▶ **Prompt**: Your task is to copy the material exactly.

▶ **Listed records**:

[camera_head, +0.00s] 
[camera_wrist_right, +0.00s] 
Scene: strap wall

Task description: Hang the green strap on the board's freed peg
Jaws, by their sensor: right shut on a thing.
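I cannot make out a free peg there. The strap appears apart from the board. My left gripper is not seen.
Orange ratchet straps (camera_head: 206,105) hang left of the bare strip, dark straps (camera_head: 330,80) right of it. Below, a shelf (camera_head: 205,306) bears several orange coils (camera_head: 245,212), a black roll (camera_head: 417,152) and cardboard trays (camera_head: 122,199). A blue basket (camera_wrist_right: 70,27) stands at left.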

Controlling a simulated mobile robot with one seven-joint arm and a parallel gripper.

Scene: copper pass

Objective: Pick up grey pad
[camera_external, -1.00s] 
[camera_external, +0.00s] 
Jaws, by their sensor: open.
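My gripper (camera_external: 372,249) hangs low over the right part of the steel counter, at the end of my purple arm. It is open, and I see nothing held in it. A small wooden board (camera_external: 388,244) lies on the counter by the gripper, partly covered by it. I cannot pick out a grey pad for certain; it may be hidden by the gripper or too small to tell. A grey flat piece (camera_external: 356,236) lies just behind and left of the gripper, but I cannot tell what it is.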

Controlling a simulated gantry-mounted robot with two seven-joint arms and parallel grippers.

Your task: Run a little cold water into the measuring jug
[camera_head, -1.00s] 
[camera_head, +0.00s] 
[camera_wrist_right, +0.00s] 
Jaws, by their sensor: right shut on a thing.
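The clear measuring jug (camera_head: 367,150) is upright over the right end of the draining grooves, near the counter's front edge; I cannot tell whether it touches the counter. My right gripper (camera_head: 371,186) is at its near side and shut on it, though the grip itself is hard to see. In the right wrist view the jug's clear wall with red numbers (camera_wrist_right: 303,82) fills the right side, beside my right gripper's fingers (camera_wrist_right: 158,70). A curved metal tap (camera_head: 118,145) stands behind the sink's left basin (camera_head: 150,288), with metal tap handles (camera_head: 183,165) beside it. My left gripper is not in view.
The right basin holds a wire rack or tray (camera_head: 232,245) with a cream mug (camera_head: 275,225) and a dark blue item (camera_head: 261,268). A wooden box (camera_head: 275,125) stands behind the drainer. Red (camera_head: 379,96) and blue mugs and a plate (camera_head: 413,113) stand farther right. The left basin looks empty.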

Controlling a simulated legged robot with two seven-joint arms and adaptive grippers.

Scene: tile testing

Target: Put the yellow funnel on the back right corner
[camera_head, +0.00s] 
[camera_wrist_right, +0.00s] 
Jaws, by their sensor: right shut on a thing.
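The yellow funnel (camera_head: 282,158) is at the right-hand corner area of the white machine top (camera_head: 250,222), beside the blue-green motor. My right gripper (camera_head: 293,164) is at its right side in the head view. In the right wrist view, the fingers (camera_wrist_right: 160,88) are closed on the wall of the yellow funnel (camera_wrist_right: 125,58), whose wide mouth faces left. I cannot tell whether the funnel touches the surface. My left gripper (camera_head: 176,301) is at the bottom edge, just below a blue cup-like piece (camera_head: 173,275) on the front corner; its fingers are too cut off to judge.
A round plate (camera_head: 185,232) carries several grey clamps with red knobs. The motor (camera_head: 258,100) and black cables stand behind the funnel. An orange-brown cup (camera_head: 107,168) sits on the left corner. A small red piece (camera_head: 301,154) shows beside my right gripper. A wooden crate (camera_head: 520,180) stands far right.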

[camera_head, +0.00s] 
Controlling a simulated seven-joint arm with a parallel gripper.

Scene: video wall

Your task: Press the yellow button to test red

▶ **Result**:
[camera_head, +0.00s] 
[camera_wrist_right, +0.00s] 
Scene: strap wall

Task description: Hang the green strap on the board's freed peg
Jaws, by their sensor: right shut on a thing.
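I cannot make out a free peg there. The strap appears apart from the board. My left gripper is not seen.
Orange ratchet straps (camera_head: 206,105) hang left of the bare strip, dark straps (camera_head: 330,80) right of it. Below, a shelf (camera_head: 205,306) bears several orange coils (camera_head: 245,212), a black roll (camera_head: 417,152) and cardboard trays (camera_head: 122,199). A blue basket (camera_wrist_right: 70,27) stands at left.

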Controlling a simulated mobile robot with one seven-joint arm and a parallel gripper.

Scene: copper pass

Objective: Pick up grey pad
[camera_external, -1.00s] 
[camera_external, +0.00s] 
Jaws, by their sensor: open.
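My gripper (camera_external: 372,249) hangs low over the right part of the steel counter, at the end of my purple arm. It is open, and I see nothing held in it. A small wooden board (camera_external: 388,244) lies on the counter by the gripper, partly covered by it. I cannot pick out a grey pad for certain; it may be hidden by the gripper or too small to tell. A grey flat piece (camera_external: 356,236) lies just behind and left of the gripper, but I cannot tell what it is.

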Controlling a simulated gantry-mounted robot with two seven-joint arms and parallel grippers.

Your task: Run a little cold water into the measuring jug
[camera_head, -1.00s] 
[camera_head, +0.00s] 
[camera_wrist_right, +0.00s] 
Jaws, by their sensor: right shut on a thing.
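The clear measuring jug (camera_head: 367,150) is upright over the right end of the draining grooves, near the counter's front edge; I cannot tell whether it touches the counter. My right gripper (camera_head: 371,186) is at its near side and shut on it, though the grip itself is hard to see. In the right wrist view the jug's clear wall with red numbers (camera_wrist_right: 303,82) fills the right side, beside my right gripper's fingers (camera_wrist_right: 158,70). A curved metal tap (camera_head: 118,145) stands behind the sink's left basin (camera_head: 150,288), with metal tap handles (camera_head: 183,165) beside it. My left gripper is not in view.
The right basin holds a wire rack or tray (camera_head: 232,245) with a cream mug (camera_head: 275,225) and a dark blue item (camera_head: 261,268). A wooden box (camera_head: 275,125) stands behind the drainer. Red (camera_head: 379,96) and blue mugs and a plate (camera_head: 413,113) stand farther right. The left basin looks empty.

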Controlling a simulated legged robot with two seven-joint arms and adaptive grippers.

Scene: tile testing

Target: Put the yellow funnel on the back right corner
[camera_head, +0.00s] 
[camera_wrist_right, +0.00s] 
Jaws, by their sensor: right shut on a thing.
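The yellow funnel (camera_head: 282,158) is at the right-hand corner area of the white machine top (camera_head: 250,222), beside the blue-green motor. My right gripper (camera_head: 293,164) is at its right side in the head view. In the right wrist view, the fingers (camera_wrist_right: 160,88) are closed on the wall of the yellow funnel (camera_wrist_right: 125,58), whose wide mouth faces left. I cannot tell whether the funnel touches the surface. My left gripper (camera_head: 176,301) is at the bottom edge, just below a blue cup-like piece (camera_head: 173,275) on the front corner; its fingers are too cut off to judge.
A round plate (camera_head: 185,232) carries several grey clamps with red knobs. The motor (camera_head: 258,100) and black cables stand behind the funnel. An orange-brown cup (camera_head: 107,168) sits on the left corner. A small red piece (camera_head: 301,154) shows beside my right gripper. A wooden crate (camera_head: 520,180) stands far right.

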[camera_head, +0.00s] 
Controlling a simulated seven-joint arm with a parallel gripper.

Scene: video wall

Your task: Press the yellow button to test red

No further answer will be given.